— Start of DATA ROWS —
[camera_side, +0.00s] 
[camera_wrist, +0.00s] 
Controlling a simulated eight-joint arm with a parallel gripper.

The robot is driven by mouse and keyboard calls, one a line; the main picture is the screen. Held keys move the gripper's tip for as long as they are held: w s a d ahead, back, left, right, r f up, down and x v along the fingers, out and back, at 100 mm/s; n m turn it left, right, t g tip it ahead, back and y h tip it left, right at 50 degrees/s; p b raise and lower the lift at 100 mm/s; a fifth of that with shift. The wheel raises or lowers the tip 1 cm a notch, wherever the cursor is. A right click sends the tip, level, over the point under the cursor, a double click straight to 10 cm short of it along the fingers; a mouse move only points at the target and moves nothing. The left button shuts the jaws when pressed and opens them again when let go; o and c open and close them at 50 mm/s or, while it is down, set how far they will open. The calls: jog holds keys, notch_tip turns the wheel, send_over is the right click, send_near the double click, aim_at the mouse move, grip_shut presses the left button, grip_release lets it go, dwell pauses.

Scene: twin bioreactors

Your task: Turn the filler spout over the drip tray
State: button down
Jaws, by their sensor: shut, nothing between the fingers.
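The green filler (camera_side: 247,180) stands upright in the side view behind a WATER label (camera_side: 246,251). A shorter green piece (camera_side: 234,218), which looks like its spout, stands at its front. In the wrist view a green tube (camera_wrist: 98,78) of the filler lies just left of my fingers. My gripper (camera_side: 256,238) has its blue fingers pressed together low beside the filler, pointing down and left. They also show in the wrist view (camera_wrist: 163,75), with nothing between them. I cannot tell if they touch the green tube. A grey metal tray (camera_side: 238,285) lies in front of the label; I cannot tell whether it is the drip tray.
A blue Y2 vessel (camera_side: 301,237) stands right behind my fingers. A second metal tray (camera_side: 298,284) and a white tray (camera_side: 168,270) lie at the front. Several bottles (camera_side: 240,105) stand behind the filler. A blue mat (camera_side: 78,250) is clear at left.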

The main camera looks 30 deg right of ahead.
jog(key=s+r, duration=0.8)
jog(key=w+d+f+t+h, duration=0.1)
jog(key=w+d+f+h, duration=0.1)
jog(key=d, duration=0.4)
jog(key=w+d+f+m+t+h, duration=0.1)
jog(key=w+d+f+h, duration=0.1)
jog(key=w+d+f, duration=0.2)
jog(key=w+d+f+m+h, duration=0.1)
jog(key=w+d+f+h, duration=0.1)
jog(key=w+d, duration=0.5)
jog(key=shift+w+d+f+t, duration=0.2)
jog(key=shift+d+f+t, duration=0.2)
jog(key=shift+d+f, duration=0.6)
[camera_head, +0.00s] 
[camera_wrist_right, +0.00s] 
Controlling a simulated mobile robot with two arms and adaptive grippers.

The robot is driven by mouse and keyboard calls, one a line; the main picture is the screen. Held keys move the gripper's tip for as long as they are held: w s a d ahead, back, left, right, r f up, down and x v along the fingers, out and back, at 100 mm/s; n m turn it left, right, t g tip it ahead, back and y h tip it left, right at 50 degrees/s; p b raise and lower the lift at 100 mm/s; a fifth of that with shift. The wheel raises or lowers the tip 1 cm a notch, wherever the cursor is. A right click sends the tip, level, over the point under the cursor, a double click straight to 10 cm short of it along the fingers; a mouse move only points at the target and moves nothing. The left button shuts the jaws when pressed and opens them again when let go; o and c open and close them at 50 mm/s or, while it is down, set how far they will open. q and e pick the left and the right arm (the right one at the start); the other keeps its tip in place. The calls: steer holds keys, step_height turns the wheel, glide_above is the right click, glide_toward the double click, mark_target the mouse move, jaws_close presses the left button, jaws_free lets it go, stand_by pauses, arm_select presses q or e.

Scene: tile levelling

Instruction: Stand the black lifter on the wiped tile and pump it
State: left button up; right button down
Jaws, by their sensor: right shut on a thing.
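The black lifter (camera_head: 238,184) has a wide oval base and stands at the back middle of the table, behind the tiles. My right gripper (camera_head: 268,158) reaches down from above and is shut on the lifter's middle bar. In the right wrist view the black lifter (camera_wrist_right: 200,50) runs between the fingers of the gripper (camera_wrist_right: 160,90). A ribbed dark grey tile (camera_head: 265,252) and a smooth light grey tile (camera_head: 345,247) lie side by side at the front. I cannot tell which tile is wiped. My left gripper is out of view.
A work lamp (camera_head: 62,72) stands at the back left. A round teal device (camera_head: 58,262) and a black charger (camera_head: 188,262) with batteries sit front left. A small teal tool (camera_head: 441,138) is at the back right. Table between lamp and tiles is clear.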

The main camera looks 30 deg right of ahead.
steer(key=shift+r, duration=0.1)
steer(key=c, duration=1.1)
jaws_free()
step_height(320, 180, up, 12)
— End of DATA ROWS —
_EXERCISE TASK_: Check each line of the records above for the string "Controlling", and report every line that has it.

_SOLUTION TO THIS PROBLEM_:
Controlling a simulated eight-joint arm with a parallel gripper.
Controlling a simulated mobile robot with two arms and adaptive grippers.

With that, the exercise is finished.